Empowering women with cooperatives in Niger
By Henry Weil, ACF Editor, with ACF Nutritionist Amal Bennaim
Women and Hunger, a recent report by Action Against Hunger, notes that in many of the communities we serve: "Women spend long hours in the fields, tend domestic livestock and vegetable gardens, gather firewood, haul water, prepare and cook food, take care of children and manage household finances. In most cases, women use almost all their income to meet household needs. At the same time, traditional culture and land laws often prevent women and girls from gaining an education and obtaining access to communal resources and public services that would allow them to improve their families' livelihoods."
Alone in Niger: Supporting Women Farmers
Many women in Niger live in such circumstances. Worse, many of those wives and mothers are largely on their own these days. Their husbands have traveled to other countries in search of work in the wake of a prolonged drought that destroyed livestock which formerly fed their families. Husbands who manage to find work elsewhere send money home sporadically, but the drought has also destroyed local crops that the wives traditionally cultivated, and imported food is costly. Many of the women and children left behind were malnourished.
In one community, Tabalak, we had a Supplementary Feeding Center to assist malnourished families. The women of Tabalak traditionally planted millet and sorghum during a short growing season, and when the harvest was depleted, in most years the community faced six months of insufficient nutrition. When rainfall was scanty, the period of hunger was even longer.

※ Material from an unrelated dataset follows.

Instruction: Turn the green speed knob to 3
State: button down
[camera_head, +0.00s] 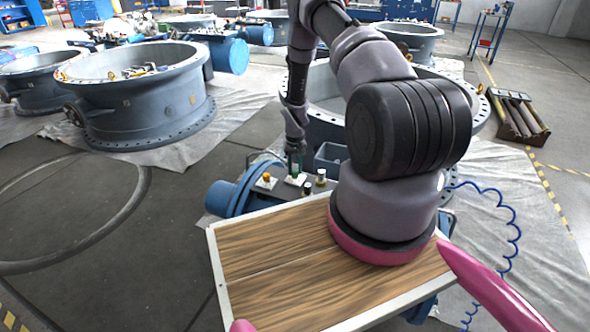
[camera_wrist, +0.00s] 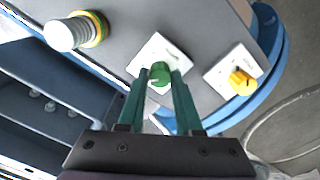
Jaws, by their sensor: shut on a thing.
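The green speed knob (camera_wrist: 160,72) sits on a white square plate (camera_wrist: 152,50) on a grey panel in the wrist view. A pale mark shows on the knob's face, but the scale numbers are too small to read. My gripper (camera_wrist: 162,80) has its two green fingers on either side of the knob, shut on it. In the head view my gripper (camera_head: 295,162) reaches down to the panel (camera_head: 262,199), and the knob is hidden behind the fingers there.
A yellow knob (camera_wrist: 241,83) on its own white plate is to the right. A silver cylinder with a yellow ring (camera_wrist: 75,31) is to the left. A blue-grey bin (camera_head: 330,157) stands behind the panel. Large grey valve bodies (camera_head: 140,105) stand farther off.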

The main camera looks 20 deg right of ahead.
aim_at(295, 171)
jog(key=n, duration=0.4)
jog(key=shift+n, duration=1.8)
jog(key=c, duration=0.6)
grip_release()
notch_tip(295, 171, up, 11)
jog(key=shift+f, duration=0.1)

Womens' Cooperatives: Organizing Against Hunger
Our team, however, recognized that Tabalak sits beside a lake whose shores were uncultivated. So the team hatched a pilot project. They asked the women to organize into cooperative groups who would farm the available lakeshore. Each group of six or so women received seeds -- lettuce, manioc, orange yams, tomatoes -- that would grow during the months when millet and sorghum wouldn't. We also taught the teams about irrigation and gave them watering cans to carry water from the lake to the shore-side fields.
In addition, many of the women already grew such vegetables as carrots, eggplants, and onions that they sold for sale to other communities -- receiving less money for their produce than the cost of replacing the nutrition contained in what they sold. The women of Tabalak didn't eat these vegetables because they didn't like the flavors. So our teams taught them how to cook the vegetables, as well as the new varieties, in appetizing ways.
In six weeks the new crops began to mature, and all at once the women of Tabalak were producing sufficient nourishment on their own to forestall the widespread malnutrition that they had traditionally lived with six months of every year. And they accomplished this success on their own. We gave them seeds, tools, and instruction, but we checked their progress only once a week. Each cooperative planned its own work patterns.
Following the women's success, we introduced lessons in harvesting seeds from the new crops and in crop rotation to keep the soil from becoming exhausted. Today, the women of Tabalak still work arduous hours, but they've learned they can feed themselves as well as their children healthfully, irrespective of their husbands' contributions.
We now believe that when we pack up and move on, the community won't need us again.